Poetry Book Review: Swimming Upstream

I am afraid I can’t remember who in the Slice of Life community wrote about this book of poems, but I am thankful. Swimming Upstream by Kristine O’Connell George was the perfect way to end our recent poetry unit. My sixth graders are in the final days of their elementary school lives, soon to shift to the huge regional middle and high school building.

They have a lot of anxiety about friendships, lockers, finding classrooms, new teachers, and the social pressures that come from being a middle school student. This book of poems – small verses for the most part — was a perfect way to address some of those anxieties and also, provide a way to talk about what comes next for them. With themes built around the narrator’s own navigation of middle school, George’s poems felt authentic in feeling and emotion.

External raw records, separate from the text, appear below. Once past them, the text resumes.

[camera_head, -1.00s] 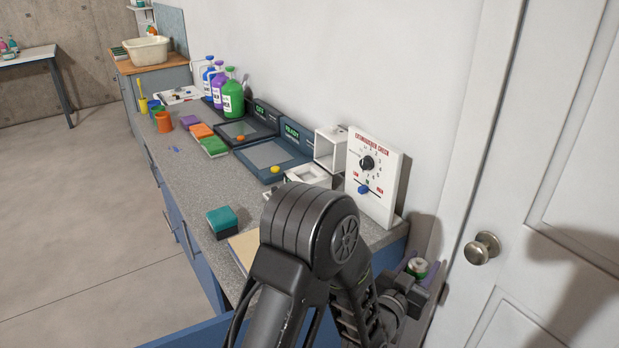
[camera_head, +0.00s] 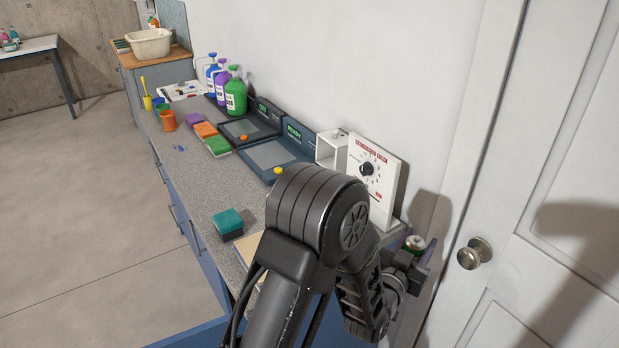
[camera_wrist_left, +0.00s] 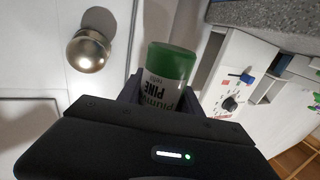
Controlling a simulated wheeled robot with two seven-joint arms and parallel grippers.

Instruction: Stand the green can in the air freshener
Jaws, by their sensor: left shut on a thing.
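The green can (camera_wrist_left: 168,82) has a green top and a white label reading PINE. It is between the fingers of my left gripper (camera_head: 416,247), which is shut on it. In the head view the can (camera_head: 415,241) shows only in part, beyond my arm and in front of the wall by the door. A white open-fronted housing (camera_head: 331,148), which looks like the air freshener, stands on the counter against the wall, left of the dial panel. The can is apart from it, to its right. My arm hides part of the counter before the housing. My right gripper is out of view.
The white dial panel (camera_head: 374,180) stands at the counter's near end, between can and housing. A door with a round knob (camera_head: 474,253) is close on the right. Dark scales, bottles (camera_head: 236,97) and sponges (camera_head: 228,222) occupy the counter (camera_head: 190,185).

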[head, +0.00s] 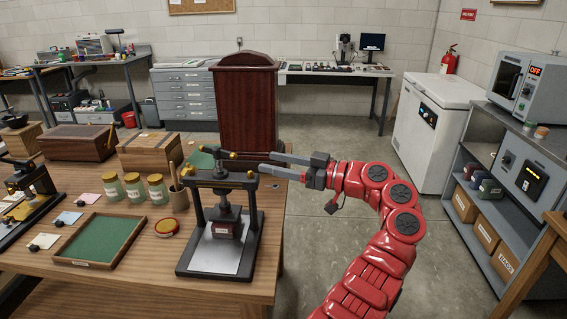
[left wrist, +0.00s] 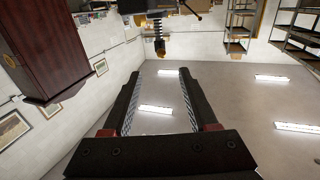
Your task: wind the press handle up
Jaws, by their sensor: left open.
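The black press (head: 222,225) stands near the right front edge of the wooden table. Its handle (head: 219,180) is a dark crossbar with brass knobs on top of the upright screw. A dark block sits under the screw above a pale plate (head: 216,254). My left gripper (head: 266,163), on the red arm, is open and empty just right of the handle, its fingers pointing left towards the knobs; they look apart from the handle. In the left wrist view, the press screw (left wrist: 159,44) shows upside down beyond the open fingers (left wrist: 160,76). My right gripper is out of view.
A tall dark red wooden case (head: 246,105) stands behind the press, close to my left gripper. Floor right of the table is free.

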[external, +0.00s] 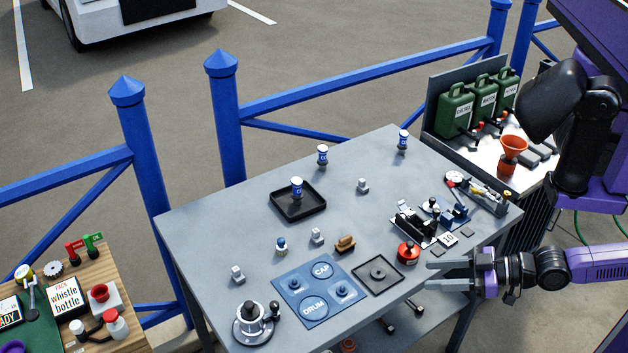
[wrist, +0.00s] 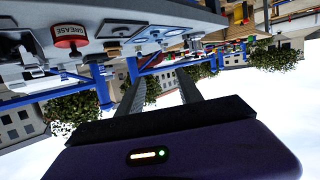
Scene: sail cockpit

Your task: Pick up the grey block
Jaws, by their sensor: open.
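Several small light-grey pieces stand apart on the grey table (external: 205,230) in the external view: one near the back (external: 363,186), one in the middle (external: 317,237) and one at the left (external: 237,275). Small flat dark-grey pieces (external: 467,232) lie near the right edge. I cannot tell which of these is the grey block. My gripper (external: 430,275) is open and empty, with its fingers pointing left by the table's right front edge. Both fingers (wrist: 162,80) also show in the wrist view, where the picture is upside down and nothing is between them.
A red tin (external: 408,253) and a dark square tray (external: 377,275) are near my gripper. A blue CAP/DRUM mat (external: 315,290), a black tray (external: 298,203) with a blue-white cup, and a clamp fixture (external: 412,222) also occupy the table. The table's back left is clear.

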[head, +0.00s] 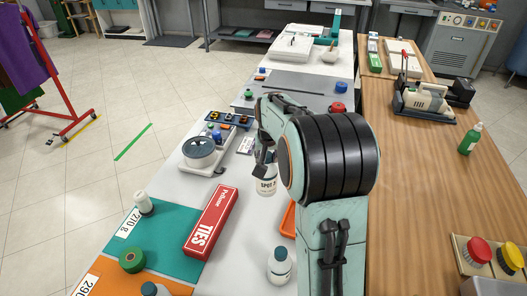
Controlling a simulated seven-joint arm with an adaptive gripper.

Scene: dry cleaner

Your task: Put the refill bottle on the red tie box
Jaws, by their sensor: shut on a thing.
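My gripper (267,170) is to the right of and beyond the box, mostly hidden behind my own arm. It is shut on a white bottle (267,187) with dark lettering that reads "SPOT" in part; I take this as the refill bottle. The bottle is upright, its top hidden by the gripper. I cannot tell whether its base touches the counter. A similar white bottle (280,266) with a grey cap stands nearer, right of the box.
An orange tray (288,220) is partly hidden by my arm. A teal mat (172,240) holds a green spool (132,260) and a white spool (143,203). A round white device (199,152) stands beyond the box. A wooden counter (410,200) is at right.

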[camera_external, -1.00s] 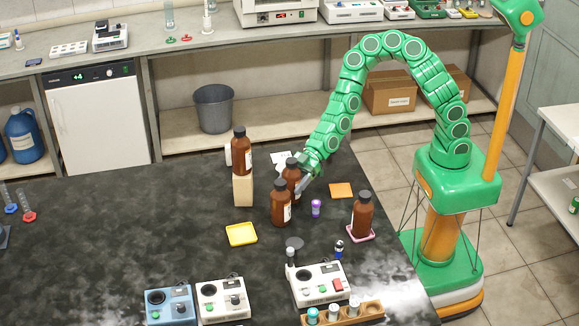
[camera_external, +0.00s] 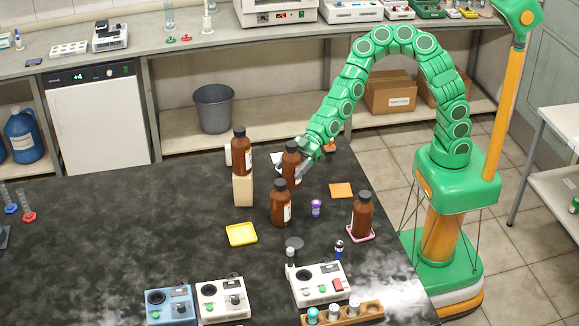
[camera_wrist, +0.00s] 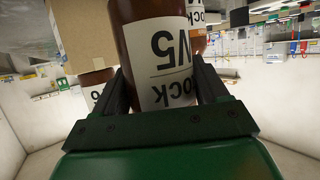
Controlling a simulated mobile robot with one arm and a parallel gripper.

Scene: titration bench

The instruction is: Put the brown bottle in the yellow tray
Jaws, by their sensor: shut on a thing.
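My gripper (camera_external: 299,170) is shut on a brown bottle (camera_external: 291,161) with a dark cap and white label, held upright above the bench. In the wrist view the bottle (camera_wrist: 150,40) fills the space between the fingers, and its label appears upside down. A second brown bottle (camera_external: 281,205) stands on the bench just in front of the held one. A third (camera_external: 240,155) stands on a wooden block (camera_external: 243,190) to the left. Another (camera_external: 362,217) stands on a pink tray (camera_external: 351,237) at the right. The yellow tray (camera_external: 241,234) is empty, left of the front bottle.
An orange tray (camera_external: 341,190) and a purple-capped vial (camera_external: 316,208) lie right of the bottles. A grey disc (camera_external: 294,243), a white device (camera_external: 320,283) and a vial rack (camera_external: 345,314) are nearer the front. The bench's left part is largely clear.

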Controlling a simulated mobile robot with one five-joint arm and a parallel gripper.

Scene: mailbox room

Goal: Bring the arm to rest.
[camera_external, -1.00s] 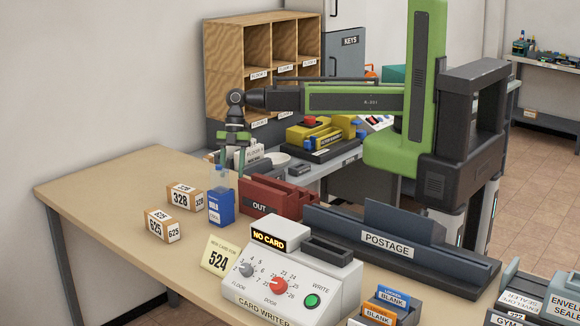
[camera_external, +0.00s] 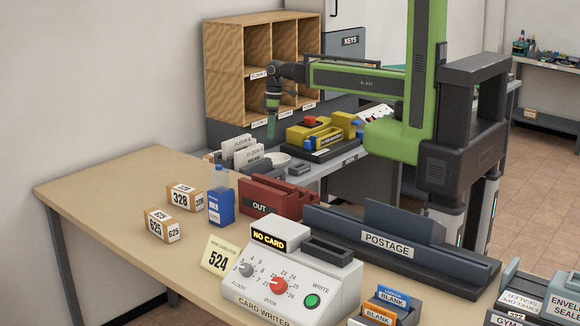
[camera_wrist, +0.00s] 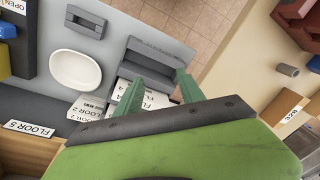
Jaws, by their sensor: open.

The book does what good poetry should do: it brought to the surface much of what goes unsaid in the mind of the reader. I read this book out loud, letting the words and stanzas sink in, and the classes were quiet and thoughtful.

Swimming Upstream was a nice bookend text, too, as we began our poetry unit with a Poem for Four Voices by Paul Fleischman (from the book Big Talk: Poems for Four Voices) entitled Seventh Grade Soap Opera, which has a neat twist to its weaving voices, and brought to the surface some of the same social navigation waters as does George’s book.

Perhaps poems will help get them ready.